Conventional technologies for hydrating polymers to produce viscosifiers generally include mixing powdered polymer with water in a bulk mixer and then allowing the mixture to age before being added to a fluid to be viscosified. Traditional mixers used for this process often expose the polymer molecules to high shear stresses, which can damage and break apart a significant portion of the polymer molecule chains. To address this problem, traditional polymer hydrators often attempt reduce polymer chain damage by using elevated temperatures, mixing more slowly for long periods of time, adding secondary solvents to the mixture, or simply adding excess polymer to make up for damage and consequent incomplete hydration.

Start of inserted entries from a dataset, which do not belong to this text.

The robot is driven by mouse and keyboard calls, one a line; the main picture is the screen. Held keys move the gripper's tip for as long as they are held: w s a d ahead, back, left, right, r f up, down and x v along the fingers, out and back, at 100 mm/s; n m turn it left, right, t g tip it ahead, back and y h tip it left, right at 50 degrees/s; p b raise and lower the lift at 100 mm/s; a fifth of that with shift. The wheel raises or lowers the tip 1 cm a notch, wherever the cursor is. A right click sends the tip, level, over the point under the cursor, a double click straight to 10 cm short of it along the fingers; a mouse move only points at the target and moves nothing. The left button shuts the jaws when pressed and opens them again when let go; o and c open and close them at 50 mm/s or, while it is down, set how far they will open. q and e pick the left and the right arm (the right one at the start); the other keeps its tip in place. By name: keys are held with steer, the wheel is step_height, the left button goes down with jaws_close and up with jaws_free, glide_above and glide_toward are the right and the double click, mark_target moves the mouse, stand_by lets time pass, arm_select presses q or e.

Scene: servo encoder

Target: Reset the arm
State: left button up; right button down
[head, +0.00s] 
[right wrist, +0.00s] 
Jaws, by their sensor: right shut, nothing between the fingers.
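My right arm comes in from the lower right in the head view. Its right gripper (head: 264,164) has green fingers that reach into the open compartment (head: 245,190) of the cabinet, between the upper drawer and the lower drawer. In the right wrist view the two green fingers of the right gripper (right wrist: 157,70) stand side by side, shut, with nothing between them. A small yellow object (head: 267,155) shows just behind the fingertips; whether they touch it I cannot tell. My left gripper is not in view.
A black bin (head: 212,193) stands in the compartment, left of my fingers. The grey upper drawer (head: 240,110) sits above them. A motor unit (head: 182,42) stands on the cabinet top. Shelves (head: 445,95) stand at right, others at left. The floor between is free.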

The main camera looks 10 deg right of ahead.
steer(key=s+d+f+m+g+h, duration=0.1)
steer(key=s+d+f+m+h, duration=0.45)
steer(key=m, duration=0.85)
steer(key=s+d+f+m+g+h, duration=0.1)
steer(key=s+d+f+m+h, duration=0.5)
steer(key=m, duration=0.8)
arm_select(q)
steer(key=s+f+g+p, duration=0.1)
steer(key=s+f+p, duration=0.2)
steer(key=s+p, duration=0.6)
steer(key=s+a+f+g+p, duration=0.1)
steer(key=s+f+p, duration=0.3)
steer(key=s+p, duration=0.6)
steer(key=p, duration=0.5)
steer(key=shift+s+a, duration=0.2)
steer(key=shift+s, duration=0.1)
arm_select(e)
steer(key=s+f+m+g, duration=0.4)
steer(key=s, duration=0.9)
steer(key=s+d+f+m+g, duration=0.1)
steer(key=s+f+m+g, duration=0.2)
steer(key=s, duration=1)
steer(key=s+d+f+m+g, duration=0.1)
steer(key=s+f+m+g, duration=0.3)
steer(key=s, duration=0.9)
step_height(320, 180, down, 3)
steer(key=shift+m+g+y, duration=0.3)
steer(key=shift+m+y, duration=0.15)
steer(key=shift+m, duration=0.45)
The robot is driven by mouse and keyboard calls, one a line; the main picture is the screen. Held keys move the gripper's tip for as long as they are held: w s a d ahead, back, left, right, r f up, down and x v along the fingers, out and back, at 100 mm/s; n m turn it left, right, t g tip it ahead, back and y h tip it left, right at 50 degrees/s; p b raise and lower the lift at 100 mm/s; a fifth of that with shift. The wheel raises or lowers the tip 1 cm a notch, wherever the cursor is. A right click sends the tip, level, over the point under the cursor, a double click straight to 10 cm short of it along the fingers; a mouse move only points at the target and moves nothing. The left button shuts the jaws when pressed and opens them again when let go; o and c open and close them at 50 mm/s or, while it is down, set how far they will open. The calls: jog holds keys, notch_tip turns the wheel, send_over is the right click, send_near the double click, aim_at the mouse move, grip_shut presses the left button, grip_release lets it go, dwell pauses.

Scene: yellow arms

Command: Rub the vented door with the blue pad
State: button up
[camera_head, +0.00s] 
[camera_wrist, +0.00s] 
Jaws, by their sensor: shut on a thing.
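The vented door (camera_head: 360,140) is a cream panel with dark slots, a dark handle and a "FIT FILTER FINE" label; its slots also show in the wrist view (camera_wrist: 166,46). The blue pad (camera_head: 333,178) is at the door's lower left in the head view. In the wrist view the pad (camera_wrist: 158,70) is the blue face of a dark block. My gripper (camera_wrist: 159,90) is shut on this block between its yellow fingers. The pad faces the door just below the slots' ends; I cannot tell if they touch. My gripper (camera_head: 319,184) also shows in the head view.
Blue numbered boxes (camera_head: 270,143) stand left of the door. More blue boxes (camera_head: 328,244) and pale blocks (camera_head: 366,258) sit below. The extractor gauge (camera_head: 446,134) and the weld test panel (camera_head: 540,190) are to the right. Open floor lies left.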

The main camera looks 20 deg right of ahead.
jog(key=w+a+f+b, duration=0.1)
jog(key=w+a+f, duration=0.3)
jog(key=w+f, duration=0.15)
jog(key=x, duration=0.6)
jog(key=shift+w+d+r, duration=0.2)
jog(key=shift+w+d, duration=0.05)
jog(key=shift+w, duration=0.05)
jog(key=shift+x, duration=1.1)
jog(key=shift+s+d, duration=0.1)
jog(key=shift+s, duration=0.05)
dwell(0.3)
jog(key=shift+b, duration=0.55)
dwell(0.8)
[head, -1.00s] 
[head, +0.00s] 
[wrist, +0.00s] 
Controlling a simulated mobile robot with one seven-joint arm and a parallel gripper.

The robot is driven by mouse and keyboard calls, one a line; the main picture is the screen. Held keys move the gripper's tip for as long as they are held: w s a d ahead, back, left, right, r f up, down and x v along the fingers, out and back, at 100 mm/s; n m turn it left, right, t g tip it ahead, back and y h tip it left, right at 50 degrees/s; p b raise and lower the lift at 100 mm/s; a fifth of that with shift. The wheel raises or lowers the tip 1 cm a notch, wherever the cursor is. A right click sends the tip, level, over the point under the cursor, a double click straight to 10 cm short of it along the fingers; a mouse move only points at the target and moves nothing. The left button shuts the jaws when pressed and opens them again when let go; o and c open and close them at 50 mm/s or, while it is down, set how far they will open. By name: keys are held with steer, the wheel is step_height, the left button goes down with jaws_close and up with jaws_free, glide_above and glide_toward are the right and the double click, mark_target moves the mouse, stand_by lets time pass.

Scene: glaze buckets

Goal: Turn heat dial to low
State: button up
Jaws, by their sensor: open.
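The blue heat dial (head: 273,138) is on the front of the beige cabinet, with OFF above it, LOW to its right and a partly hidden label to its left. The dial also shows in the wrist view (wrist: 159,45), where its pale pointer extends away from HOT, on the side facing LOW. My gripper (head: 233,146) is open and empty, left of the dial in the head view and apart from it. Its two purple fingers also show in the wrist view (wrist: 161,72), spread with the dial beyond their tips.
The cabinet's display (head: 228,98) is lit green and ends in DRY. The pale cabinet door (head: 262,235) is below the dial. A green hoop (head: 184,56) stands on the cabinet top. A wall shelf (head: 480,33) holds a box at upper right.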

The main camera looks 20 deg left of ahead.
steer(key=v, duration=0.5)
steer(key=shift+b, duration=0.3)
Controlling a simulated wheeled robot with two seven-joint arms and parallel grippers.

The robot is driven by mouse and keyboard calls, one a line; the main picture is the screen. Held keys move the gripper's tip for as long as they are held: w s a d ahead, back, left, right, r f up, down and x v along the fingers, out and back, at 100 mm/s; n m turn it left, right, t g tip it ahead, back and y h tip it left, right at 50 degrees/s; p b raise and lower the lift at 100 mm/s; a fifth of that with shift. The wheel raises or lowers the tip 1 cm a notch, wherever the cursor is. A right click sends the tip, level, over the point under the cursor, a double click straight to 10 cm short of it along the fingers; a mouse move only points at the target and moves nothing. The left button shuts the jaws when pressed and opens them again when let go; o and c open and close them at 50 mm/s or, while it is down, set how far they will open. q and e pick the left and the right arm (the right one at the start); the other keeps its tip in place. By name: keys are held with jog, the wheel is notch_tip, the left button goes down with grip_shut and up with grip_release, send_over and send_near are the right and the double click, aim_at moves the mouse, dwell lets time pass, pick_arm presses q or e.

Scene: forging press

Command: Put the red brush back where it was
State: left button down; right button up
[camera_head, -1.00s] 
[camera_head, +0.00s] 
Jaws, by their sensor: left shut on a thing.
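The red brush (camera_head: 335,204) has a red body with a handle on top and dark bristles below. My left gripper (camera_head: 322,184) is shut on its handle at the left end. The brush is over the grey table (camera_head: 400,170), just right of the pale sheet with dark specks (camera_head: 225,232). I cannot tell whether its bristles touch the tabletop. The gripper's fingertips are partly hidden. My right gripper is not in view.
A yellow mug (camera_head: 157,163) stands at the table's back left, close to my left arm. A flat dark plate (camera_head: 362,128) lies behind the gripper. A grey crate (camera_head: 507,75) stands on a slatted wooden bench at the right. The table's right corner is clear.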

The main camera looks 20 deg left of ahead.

The SPR utilizes the power of cavitation shockwaves to induce microscopic and macroscopic pressure fluctuations within the mixture, while maintaining a low shear environment. The shockwaves and pressure fluctuations first separate and disperse individual particles of powder within the mixture allowing water to contact the powder particles on all sides. This maximizes the surface contact area between the water molecules and polymer chains. As the polymer chains in the particles begin to hydrate with water, the pressure fluctuations drive the water molecules into and out of the particles. This, in turn, detangles, releases, separates, and straightens the individual polymer molecule chains found in each particle of the powder. The cavitation induced pressure fluctuations serve to straighten, untangle, and stretch the polymer chains more fully, resulting in more complete hydration and viscosity development when compared to conventional shear mixing. The result is a greatly improved completeness of hydration with minimal damage to the resulting hydrated polymer chains.